Tuesday was the first day lawmakers could file bills in advance of the upcoming legislative session. State Rep. Wendell Gilliard filed six bills, and five of them were about the state's homeless population.
"We do more for animals -- and don’t get me wrong, I‘m an animal lover -- but it looks like in our society we do more for animals than we do for human beings," Gilliard said. "Just in Greenville here a couple of weeks ago we had a homeless person die of hypothermia. He was left out in the cold. Far too many times in this state there are stories (like that)."
Some of the bills are practical while others call for more awareness of the state's homeless population. One bill, H.4375, would let restaurants donate old food to soup kitchens without being held liable for health code violations, except "gross negligence or recklessness."
"We have all these restaurants that throw food away ... those foods can be readily be brought to places like churches and all sorts of civic organizations to help feed the homeless. But we can’ do that because of the (state health regulations)," Gilliard said.
Gilliard's bills are:
H.4344, which would create "the hate crime of assault and battery on a homeless person." The penalty is 30 days for a first offense, and one year for a second or subsequent offense.
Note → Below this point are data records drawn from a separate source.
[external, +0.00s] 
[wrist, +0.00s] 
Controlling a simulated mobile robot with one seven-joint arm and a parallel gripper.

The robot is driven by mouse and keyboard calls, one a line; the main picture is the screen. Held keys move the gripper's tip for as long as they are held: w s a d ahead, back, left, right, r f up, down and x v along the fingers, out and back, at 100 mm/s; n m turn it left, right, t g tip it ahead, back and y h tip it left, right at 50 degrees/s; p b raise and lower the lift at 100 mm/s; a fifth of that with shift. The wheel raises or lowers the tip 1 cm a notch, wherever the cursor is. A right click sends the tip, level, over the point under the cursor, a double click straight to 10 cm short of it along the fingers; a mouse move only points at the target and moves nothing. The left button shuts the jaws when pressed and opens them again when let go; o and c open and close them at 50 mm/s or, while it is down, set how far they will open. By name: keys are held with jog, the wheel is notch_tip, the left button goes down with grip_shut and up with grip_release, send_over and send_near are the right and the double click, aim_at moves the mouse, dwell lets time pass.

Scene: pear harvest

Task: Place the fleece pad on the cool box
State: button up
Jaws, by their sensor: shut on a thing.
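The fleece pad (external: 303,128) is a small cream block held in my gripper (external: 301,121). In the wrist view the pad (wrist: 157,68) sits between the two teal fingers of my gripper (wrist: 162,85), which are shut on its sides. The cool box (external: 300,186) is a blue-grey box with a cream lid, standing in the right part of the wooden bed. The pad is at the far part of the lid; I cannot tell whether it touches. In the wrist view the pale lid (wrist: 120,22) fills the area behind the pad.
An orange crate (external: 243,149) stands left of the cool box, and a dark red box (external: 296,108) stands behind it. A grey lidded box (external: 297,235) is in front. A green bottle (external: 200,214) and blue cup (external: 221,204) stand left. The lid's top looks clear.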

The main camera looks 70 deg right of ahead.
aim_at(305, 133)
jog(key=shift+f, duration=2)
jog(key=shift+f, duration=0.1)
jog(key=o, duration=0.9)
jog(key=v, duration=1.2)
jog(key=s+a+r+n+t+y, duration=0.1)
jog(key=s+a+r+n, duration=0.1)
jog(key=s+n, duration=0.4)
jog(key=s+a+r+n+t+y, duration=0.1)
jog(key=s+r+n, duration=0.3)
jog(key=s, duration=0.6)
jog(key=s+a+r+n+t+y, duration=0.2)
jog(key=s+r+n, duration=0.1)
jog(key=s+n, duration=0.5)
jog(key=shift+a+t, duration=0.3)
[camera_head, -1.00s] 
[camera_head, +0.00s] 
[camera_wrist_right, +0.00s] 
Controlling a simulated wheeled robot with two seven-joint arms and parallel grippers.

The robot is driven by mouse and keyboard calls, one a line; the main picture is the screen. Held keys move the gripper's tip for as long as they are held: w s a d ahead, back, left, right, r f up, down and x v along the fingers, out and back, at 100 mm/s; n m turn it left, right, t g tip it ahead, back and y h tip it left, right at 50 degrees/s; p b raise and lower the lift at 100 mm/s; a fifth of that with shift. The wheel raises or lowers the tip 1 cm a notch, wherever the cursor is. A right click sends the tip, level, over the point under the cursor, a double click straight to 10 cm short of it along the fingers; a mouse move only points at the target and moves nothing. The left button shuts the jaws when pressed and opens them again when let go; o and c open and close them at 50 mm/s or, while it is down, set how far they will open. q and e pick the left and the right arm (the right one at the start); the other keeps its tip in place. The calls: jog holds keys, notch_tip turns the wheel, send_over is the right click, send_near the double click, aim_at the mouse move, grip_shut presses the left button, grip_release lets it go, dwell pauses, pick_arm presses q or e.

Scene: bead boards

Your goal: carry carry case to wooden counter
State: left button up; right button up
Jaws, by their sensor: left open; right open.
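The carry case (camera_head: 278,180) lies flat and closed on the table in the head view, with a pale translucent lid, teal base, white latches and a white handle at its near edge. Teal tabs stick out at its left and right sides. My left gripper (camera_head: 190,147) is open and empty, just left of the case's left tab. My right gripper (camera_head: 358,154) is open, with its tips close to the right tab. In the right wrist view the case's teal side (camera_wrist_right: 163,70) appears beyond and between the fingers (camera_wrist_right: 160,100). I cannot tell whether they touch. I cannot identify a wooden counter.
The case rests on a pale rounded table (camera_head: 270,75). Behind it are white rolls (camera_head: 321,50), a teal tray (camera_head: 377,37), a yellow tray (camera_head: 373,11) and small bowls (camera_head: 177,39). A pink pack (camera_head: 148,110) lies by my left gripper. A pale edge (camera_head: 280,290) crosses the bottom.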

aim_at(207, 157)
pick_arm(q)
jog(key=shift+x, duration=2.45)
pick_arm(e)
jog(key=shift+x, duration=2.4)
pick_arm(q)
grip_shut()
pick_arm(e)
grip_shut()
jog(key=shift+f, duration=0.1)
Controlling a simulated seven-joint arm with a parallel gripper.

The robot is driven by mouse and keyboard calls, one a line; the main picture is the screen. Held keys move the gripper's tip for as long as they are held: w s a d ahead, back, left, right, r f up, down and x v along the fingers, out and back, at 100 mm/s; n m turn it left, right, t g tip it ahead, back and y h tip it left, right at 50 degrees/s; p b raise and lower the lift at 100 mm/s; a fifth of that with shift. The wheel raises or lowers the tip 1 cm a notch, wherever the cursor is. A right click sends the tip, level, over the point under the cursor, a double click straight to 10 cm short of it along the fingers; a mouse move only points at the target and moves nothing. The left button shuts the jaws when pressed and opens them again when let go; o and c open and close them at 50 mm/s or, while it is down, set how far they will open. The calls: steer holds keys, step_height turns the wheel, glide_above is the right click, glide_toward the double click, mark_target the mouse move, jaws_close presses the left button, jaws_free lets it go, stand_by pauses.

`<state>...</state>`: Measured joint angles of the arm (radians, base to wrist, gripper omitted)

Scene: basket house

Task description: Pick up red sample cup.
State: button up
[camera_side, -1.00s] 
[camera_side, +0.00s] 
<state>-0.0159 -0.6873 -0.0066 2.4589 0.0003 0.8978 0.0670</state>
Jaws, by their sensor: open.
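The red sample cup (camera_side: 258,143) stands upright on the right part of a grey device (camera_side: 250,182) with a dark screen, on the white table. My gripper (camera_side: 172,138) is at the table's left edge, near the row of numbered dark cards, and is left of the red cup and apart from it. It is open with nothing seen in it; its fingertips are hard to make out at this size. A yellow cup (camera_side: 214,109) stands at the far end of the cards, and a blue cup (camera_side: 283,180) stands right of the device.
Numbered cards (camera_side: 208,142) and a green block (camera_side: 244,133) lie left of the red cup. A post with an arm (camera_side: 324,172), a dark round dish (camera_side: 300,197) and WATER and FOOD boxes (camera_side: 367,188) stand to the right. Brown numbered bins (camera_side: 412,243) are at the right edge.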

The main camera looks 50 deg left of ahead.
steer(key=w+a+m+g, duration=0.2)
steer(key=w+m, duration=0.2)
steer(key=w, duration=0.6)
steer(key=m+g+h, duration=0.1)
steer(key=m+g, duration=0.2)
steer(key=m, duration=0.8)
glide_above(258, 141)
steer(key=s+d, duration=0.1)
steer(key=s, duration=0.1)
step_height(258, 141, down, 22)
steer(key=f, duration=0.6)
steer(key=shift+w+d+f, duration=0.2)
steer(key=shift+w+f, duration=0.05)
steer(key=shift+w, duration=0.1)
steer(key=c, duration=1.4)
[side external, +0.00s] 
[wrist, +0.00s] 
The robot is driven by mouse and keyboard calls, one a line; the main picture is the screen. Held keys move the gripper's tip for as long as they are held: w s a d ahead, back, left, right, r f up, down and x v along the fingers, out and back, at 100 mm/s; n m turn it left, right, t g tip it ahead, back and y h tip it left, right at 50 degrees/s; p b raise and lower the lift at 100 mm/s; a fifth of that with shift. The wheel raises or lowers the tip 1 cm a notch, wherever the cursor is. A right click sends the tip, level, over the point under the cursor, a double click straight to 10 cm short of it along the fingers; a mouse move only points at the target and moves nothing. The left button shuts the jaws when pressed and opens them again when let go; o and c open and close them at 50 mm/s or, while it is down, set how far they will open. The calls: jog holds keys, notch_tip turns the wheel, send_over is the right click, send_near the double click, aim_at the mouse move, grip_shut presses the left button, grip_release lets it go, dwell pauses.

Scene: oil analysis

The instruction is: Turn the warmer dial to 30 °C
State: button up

H.4358, which would require each county to publish a document listing all of the homeless services in that county. This document would be placed "in county offices that are frequently visited by homeless" and given to police officers to hand out to homeless people.
H.4375, which would allow restaurants to donate food to soup kitchens "without incurring legal liability or health code violations absent gross negligence or recklessness."
H.4377, which would establish a joint committee to study veteran homelessness and unemployment, among other things
H.4382, which would "urge our federal, state and local governments, along with churches and neighborhood associations, to accelerate their efforts to assist the homeless in light of the nation's economy and adverse weather conditions."
Gilliard said he has always advocated for the homeless, beginning with his days as a Charleston city councilman.
"I was raised up around homeless people. When I was a young lad, they had shelter in my area on the east side in the city of Charleston and, you know, the homeless population during that time they used to really care for me, even though I had a place," he said. "My mother taught me we should always care for those who are poor and needy."